Nefsimi elinde tutan Allah'a yemin ederim ki bir kişi dili ve kalbiyle teslim olmadıkça Müslüman olamaz, komşusu onun şerli hareketlerinden emin olmadığı sürece (tam) iman etmiş olamaz."
Dediler ki:
'Ey Allah'ın Rasülü! Nedir bu şerli hareketler?'
"Zulüm ve haksızlıktır. (Mü'min) kul kendisiyle infak ettiği ve hakkında bereketli olması (nı istediği) için haram mal kazanmaz/ kazanmasın.
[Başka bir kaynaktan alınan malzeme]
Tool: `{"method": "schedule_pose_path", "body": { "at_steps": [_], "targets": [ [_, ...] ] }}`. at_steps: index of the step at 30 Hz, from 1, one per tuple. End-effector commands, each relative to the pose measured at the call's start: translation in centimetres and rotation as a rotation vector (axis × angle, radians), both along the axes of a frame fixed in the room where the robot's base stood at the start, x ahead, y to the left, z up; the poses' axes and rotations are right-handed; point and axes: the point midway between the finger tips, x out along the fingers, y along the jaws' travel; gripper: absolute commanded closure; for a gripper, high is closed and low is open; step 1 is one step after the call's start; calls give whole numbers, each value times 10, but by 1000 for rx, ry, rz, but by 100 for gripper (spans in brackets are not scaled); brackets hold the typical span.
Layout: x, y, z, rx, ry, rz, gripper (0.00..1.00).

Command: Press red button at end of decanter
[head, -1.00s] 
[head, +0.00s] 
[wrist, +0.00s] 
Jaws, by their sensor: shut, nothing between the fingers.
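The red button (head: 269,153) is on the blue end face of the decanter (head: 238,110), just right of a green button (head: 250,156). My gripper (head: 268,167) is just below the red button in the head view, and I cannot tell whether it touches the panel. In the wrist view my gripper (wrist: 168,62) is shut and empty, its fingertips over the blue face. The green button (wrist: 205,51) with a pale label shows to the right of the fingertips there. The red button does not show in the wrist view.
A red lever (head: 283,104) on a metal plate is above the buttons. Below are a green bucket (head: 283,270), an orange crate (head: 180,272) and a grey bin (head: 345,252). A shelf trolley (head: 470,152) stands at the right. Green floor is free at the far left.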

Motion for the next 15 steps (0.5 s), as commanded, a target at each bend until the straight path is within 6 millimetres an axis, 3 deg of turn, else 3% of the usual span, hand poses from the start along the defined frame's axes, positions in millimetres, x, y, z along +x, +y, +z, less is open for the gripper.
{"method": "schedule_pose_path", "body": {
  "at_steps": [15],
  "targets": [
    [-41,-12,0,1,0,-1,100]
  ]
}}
Kabul edilmesi için de (haram malla) tasaddukta bulunmaz. Malını (infak etmeksizin) geride bırakacak olursa, ancak cehenneme götüren bir azık olur. (Dikkat edin,) kötülük kötülüğü silmez, kötülüğü ancak iyilik/ sevap siler. Bir pislik hiçbir zaman başka pisliği temizlemez."
Açıklama:
Yazar, Kitap, Bölüm:
Ahmed b. Hanbel, Müsned-i Ahmed, Abdullah b. Mes'ud 3672, 2/38
Senetler:
1. Ebu Abdurrahman Abdullah b. Mesud (Abdullah b. Mesud b. Gafil b. Habib b. Şemh)
2. Mürre el-Hemedanî Mürretü't-Tayyib (Mürre b. Şerahîl)
3. Sabbah b. Muhammed el-Ahmesi (Sabbah b. Muhammed b. Ebu Hazim)
4. Eban b. İshak el-Esedi (Eban b. İshak)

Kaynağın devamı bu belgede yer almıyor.